Anyway, I took advantage of our wonderful warm weather and walked out to my little studio (the shed) to find a few works in progress. I started this one in the fall. Some of you remember some of the fall photos I posted. This was a from a photo I took in that series. For those purists out there, I work from photos and plein air. While plein air is preferred, it is not always possible. Generally, I use my plein air beginning or photo as a "point of departure". I do not consider myself a "realist". While my subject matter may start out realistic, there are other elements that I add to personalize my work. I remember why I like painting the way I do.
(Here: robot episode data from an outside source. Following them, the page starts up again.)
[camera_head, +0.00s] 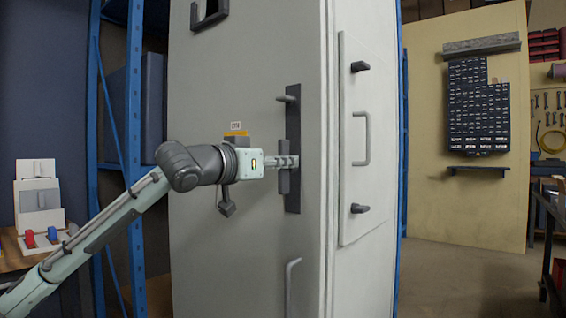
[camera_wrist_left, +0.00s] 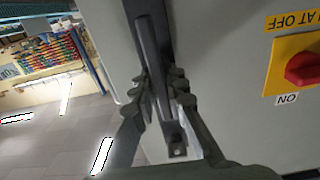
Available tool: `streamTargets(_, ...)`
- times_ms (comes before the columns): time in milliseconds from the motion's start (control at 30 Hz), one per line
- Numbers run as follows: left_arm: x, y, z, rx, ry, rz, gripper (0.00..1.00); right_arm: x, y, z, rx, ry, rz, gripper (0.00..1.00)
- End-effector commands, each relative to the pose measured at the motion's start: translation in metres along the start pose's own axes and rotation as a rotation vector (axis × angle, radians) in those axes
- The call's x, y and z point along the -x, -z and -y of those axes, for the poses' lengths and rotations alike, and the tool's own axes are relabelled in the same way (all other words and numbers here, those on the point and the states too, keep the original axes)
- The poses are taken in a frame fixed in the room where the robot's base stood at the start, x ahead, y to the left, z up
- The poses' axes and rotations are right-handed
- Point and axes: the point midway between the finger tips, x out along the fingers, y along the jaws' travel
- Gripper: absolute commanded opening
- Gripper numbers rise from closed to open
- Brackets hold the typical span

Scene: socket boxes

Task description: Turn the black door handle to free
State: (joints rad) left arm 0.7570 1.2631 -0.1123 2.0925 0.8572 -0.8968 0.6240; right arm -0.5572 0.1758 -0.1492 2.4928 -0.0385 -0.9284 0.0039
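The black door handle (camera_head: 284,182) is a narrow upright bar on a long dark plate (camera_head: 293,112) on the grey cabinet's front. It also shows in the left wrist view (camera_wrist_left: 152,50), running down between the fingers. My left gripper (camera_head: 285,162) reaches in from the left, with its fingers at the handle. In the left wrist view, the fingers (camera_wrist_left: 161,85) lie close on either side of the bar. Whether both fingers press on it is unclear. The handle looks near upright, in line with the plate. My right gripper is out of view.
A red rotary switch on a yellow plate (camera_wrist_left: 292,65) sits beside the handle in the left wrist view. The grey cabinet (camera_head: 245,60) has a side panel with a pull handle (camera_head: 362,138). Blue racking (camera_head: 134,90) stands behind. Open floor (camera_head: 460,280) lies to the right.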

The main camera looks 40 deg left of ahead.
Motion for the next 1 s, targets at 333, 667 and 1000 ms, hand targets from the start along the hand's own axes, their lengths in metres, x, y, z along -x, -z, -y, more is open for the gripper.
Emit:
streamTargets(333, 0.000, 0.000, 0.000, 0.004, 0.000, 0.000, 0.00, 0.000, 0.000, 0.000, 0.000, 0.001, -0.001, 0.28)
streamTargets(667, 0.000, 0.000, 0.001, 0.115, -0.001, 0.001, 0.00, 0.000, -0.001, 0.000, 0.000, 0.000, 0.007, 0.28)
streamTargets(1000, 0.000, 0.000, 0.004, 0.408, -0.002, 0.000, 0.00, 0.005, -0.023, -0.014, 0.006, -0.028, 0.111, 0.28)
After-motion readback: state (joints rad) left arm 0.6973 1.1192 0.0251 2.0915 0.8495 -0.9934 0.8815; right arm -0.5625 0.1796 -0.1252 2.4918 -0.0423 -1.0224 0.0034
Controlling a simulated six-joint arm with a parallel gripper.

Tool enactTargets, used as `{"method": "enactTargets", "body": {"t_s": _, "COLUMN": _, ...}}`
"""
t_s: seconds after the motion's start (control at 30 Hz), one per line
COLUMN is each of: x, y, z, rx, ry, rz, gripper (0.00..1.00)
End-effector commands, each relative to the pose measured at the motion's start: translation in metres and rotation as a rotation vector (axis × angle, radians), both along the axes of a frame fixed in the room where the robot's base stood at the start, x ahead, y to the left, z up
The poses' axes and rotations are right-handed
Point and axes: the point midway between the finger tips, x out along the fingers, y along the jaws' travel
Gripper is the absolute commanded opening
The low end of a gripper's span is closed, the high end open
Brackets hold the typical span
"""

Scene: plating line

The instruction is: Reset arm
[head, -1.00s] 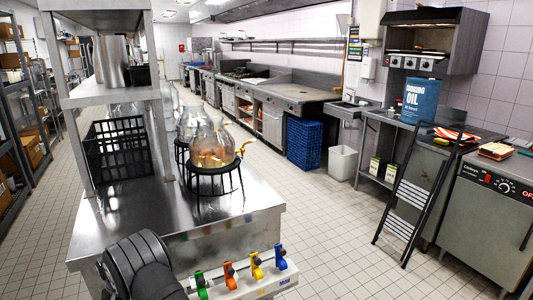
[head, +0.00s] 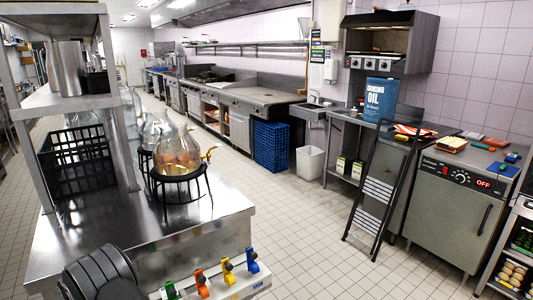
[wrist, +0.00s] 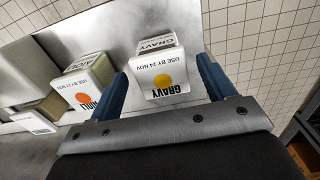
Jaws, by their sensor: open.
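My gripper (wrist: 162,88) shows in the wrist view with its two blue fingers spread apart. A white tub labelled GRAVY (wrist: 160,75), with an orange dot and a use-by date, shows between and beyond the fingers. I cannot tell how far it is from the fingertips. Nothing is seen clamped in the jaws. In the head view my dark arm link shows at the bottom left; the gripper is not seen there.
A steel counter (head: 225,215) bears a glass dispenser (head: 177,152) on a black stand and a black crate (head: 75,160). A black folding ladder (head: 375,190) leans near the counter with the cooking oil tin (head: 380,98). Tiled floor (head: 290,225) lies clear between.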

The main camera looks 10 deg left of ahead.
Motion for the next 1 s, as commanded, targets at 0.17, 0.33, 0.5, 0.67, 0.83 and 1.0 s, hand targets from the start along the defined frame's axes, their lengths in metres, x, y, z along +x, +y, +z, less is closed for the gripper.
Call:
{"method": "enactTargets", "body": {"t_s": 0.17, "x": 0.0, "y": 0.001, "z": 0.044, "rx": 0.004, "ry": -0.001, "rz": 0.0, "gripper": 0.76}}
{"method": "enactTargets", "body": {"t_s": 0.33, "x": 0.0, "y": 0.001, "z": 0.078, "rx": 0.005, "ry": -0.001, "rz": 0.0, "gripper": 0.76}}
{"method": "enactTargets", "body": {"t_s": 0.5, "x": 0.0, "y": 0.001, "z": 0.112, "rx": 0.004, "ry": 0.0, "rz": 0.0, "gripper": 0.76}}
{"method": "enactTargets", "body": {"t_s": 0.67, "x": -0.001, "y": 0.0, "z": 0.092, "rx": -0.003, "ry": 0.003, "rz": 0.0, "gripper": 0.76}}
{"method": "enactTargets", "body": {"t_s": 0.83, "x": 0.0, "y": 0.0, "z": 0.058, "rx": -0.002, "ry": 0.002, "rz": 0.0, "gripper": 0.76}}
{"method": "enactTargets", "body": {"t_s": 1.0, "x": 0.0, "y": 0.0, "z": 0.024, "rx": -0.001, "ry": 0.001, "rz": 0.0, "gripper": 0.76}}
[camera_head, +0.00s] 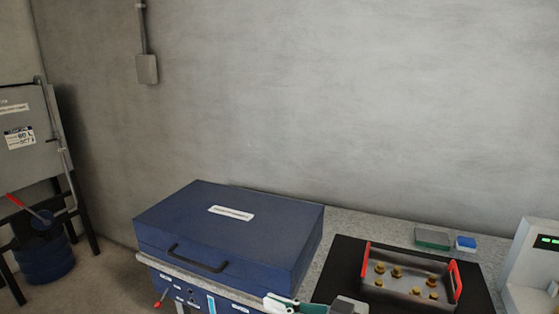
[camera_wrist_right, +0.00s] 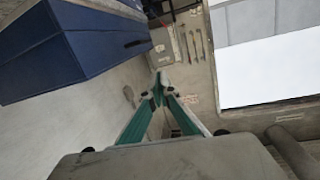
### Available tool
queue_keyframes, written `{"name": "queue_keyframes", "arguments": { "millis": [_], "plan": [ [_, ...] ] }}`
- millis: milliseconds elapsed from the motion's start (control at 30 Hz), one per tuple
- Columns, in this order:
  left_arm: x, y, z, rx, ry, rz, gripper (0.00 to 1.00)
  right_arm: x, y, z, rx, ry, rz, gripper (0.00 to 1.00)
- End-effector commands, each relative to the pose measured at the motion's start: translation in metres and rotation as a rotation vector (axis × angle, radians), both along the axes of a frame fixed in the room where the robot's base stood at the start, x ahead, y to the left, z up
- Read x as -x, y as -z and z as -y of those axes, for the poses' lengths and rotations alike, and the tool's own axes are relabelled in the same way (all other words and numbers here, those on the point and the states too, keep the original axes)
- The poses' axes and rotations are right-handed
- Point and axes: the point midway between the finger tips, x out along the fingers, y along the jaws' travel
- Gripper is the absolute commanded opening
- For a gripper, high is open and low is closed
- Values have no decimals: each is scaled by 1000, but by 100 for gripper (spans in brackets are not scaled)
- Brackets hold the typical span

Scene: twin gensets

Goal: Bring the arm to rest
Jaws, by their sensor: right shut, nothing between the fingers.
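My right gripper (camera_head: 272,301) shows at the bottom edge of the head view, just in front of the blue case and left of the dark mat. Its green and grey fingers also show in the right wrist view (camera_wrist_right: 160,82), where the tips meet with nothing between them. Most of the right arm is below the head view. My left gripper is in neither view.
A closed blue case (camera_head: 225,235) with a black handle stands on the bench (camera_head: 345,226). Right of it, a metal tray (camera_head: 408,284) with red handles and several brass pieces sits on a black mat (camera_head: 341,264). Green (camera_head: 432,238) and blue (camera_head: 466,243) boxes lie behind.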

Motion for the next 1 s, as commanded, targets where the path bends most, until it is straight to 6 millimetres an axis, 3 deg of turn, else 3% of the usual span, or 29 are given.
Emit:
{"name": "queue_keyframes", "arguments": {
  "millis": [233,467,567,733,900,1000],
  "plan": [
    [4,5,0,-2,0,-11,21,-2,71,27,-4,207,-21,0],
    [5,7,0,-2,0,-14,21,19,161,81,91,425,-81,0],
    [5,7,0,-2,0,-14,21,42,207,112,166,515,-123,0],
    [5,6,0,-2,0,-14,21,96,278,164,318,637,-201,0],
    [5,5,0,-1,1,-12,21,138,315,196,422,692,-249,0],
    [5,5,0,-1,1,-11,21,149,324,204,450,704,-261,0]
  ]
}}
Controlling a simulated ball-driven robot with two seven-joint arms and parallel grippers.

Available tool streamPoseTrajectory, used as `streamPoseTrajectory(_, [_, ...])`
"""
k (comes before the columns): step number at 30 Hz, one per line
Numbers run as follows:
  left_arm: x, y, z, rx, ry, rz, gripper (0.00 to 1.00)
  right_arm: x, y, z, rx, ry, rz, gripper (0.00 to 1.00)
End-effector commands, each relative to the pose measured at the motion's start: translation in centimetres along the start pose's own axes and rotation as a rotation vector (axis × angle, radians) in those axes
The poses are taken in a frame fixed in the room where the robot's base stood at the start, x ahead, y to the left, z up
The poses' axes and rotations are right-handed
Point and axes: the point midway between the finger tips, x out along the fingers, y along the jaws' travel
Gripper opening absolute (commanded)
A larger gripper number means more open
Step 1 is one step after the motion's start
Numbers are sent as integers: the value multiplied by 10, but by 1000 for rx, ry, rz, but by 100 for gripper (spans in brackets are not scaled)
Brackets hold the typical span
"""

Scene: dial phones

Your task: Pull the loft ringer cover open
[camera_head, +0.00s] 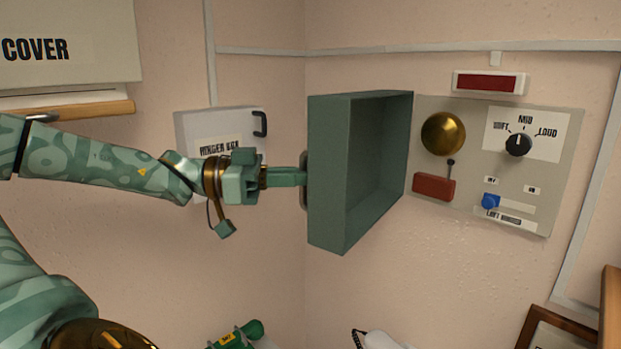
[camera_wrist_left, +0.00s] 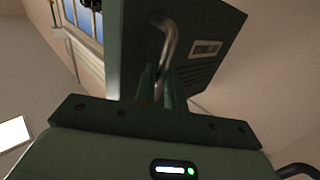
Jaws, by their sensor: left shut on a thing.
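The loft ringer cover (camera_head: 335,175) is a green, open-sided box. In the head view it stands swung out to the left of its panel (camera_head: 550,190), its hollow side facing right. The brass bell (camera_head: 443,134), a red block and the dial (camera_head: 517,144) on the panel are exposed. My left gripper (camera_head: 300,178) is at the cover's outer face, shut on its handle. In the left wrist view the bent metal handle (camera_wrist_left: 168,45) runs down between my fingers (camera_wrist_left: 160,88), with the cover (camera_wrist_left: 135,50) behind. My right gripper does not show.
A grey ringer box (camera_head: 205,128) with a black handle is on the wall behind my left arm. A red indicator (camera_head: 487,83) is above the panel. A green object (camera_head: 235,335) and a white object (camera_head: 382,340) show at the bottom edge. A wooden frame (camera_head: 550,330) is bottom right.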

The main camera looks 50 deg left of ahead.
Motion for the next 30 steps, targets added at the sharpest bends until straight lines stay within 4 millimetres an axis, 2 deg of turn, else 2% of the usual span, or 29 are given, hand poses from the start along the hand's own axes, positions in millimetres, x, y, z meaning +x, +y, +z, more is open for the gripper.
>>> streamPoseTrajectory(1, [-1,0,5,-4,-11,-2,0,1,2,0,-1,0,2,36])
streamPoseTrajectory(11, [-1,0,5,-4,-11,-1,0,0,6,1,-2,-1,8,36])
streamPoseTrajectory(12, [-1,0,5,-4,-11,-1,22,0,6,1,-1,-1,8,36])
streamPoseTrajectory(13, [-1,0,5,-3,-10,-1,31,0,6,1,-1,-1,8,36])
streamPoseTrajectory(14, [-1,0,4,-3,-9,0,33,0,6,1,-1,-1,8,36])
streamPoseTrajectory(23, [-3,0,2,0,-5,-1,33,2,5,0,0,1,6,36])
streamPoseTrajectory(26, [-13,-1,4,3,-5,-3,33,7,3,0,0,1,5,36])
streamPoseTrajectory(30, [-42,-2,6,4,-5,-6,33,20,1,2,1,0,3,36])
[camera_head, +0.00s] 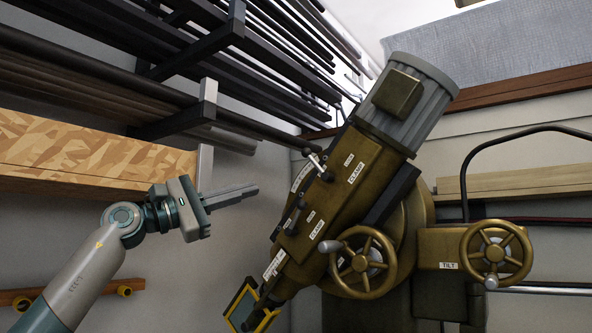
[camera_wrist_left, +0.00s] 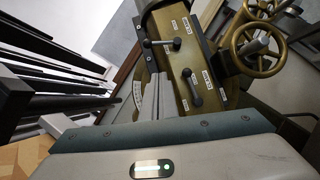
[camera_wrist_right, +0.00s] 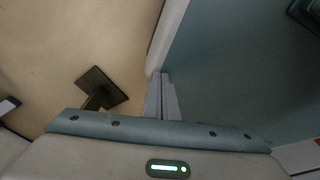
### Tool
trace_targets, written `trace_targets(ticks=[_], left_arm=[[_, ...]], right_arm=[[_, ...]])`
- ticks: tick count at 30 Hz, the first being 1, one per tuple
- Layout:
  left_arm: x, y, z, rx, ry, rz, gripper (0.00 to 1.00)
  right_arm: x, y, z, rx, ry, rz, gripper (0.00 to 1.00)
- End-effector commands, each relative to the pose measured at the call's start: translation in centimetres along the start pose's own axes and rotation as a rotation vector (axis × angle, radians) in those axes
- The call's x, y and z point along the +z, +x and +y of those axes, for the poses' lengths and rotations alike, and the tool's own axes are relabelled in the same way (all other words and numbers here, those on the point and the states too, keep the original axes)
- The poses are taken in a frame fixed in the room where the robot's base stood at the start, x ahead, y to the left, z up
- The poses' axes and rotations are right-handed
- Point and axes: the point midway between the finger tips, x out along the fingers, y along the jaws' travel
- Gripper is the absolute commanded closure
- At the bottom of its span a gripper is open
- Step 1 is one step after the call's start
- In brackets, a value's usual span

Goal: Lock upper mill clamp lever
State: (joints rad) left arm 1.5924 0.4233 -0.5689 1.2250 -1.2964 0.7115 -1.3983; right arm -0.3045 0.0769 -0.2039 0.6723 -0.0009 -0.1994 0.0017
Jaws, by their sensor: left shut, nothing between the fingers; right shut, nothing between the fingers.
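The brass-coloured mill head fills the middle of the head view. Its upper clamp lever (camera_head: 319,168), with a light metal end, sticks out of the left face near a CLAMP label; it also shows in the left wrist view (camera_wrist_left: 161,43). A lower dark lever (camera_head: 292,216) is further down the same face and shows in the left wrist view (camera_wrist_left: 192,88). My left gripper (camera_head: 256,187) is shut and empty, left of the upper lever and apart from it. My right gripper (camera_wrist_right: 163,76) is shut and empty, seen only in the right wrist view.
Racks of dark bars (camera_head: 180,65) and a chipboard panel (camera_head: 90,150) are at the left. Brass handwheels (camera_head: 364,263) stand out at the mill's lower right. A yellow-edged screen (camera_head: 243,306) hangs low. Open space lies between my left gripper and the mill.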

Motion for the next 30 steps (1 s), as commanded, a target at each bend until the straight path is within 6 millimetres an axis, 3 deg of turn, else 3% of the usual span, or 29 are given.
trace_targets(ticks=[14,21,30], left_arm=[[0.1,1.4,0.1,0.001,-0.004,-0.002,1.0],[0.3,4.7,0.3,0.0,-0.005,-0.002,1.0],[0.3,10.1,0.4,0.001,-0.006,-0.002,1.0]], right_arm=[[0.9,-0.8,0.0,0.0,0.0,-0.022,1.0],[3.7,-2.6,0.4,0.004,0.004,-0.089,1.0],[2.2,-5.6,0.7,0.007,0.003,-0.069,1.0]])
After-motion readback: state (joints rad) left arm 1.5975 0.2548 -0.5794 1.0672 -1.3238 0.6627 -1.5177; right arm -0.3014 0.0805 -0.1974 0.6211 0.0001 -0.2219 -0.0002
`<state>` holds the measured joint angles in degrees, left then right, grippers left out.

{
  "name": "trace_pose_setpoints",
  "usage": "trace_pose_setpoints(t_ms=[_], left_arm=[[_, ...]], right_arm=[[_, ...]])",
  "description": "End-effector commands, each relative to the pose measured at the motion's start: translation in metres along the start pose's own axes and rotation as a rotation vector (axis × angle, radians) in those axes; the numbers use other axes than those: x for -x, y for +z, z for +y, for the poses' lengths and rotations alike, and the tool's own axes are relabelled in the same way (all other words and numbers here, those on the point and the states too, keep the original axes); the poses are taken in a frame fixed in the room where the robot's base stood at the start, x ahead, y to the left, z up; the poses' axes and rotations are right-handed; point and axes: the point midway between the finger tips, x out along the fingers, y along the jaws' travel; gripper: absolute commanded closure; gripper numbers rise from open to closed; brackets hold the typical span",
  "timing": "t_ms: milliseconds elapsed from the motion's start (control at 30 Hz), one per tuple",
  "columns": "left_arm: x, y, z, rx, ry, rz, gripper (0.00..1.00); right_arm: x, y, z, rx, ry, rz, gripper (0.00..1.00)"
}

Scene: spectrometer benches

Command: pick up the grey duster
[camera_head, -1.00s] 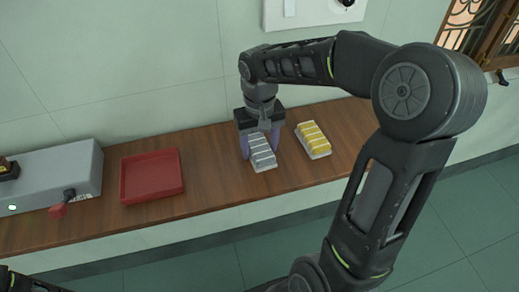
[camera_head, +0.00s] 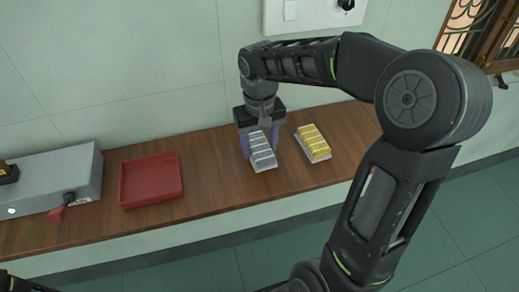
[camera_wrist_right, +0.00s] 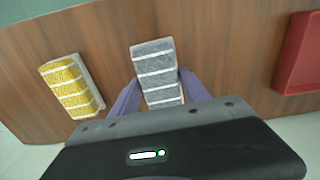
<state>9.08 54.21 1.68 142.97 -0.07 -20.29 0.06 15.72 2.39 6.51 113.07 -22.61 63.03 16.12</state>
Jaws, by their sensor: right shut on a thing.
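The grey duster (camera_head: 262,154), grey with white stripes across it, is on the wooden bench in the head view. My right gripper (camera_head: 260,147) points down over it, with a purple finger on each side. In the right wrist view the grey duster (camera_wrist_right: 156,72) lies between the two purple fingers of the gripper (camera_wrist_right: 157,92), which is shut on it. I cannot tell whether the duster is clear of the bench. Only a dark bit of my left arm shows at the lower left of the head view, and its gripper is not in view.
A yellow striped duster (camera_head: 313,143) lies just right of the gripper. A red tray (camera_head: 151,202) sits to the left on the bench (camera_head: 212,165). A grey box (camera_head: 60,175) with a red-tipped knob stands at the far left. The wall is close behind.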

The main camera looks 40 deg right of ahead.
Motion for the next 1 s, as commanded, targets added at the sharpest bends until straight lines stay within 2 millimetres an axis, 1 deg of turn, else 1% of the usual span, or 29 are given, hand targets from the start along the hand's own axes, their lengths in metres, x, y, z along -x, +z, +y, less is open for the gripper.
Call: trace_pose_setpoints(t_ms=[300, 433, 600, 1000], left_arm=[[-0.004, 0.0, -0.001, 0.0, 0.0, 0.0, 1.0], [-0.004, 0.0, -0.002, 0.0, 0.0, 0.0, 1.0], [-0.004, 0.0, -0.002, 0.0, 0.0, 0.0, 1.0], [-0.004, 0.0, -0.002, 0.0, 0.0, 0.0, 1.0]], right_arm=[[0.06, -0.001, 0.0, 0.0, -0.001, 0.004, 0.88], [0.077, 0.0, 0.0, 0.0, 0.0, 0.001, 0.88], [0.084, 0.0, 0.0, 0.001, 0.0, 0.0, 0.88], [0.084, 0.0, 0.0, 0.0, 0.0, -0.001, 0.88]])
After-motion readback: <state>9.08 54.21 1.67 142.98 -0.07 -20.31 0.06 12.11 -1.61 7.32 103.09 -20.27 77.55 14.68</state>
I may not be killing in the gallery scene, but I'm painting!

Monday, March 2, 2009

Almost Spring?

Hopefully this is the "beginning of the end" of winter. Old March is coming in like a lion. While I'm quite tired of winter, I enjoyed the surprise snow day. (I needed a rest after two full days of weekend class). So here's my attempt to catch some of those beautiful late afternoon shadows on our snow covered landscape. I took my camera and the dogs to see what I could find. The shadows were a little "softer" than I expected but still beautiful. These are some photos of our little reforested area. We let about a quarter of an acre grow wild. The red cedar trees have gotten quite tall. It has become quite the little habitat for all sorts of creatures.

More reforestation.

Our Flying Scot looking quite cold and lonely in the snow. The tarp keeps getting blown off. We took this up to the Finger Lakes for a couple of summers. We will probably put it up for sale. This is a nice little "day sailer" but we miss the Chrysler.

Fiona and Freja frolicking. I had a sillier picture, but uploaded this one twice. (I'm a digital immigrant you know).
I promised I wouldn't go on another tirade.
That's all for our little piece of the storm. We didn't get too much snow here. Shazza got about a foot in Jersey.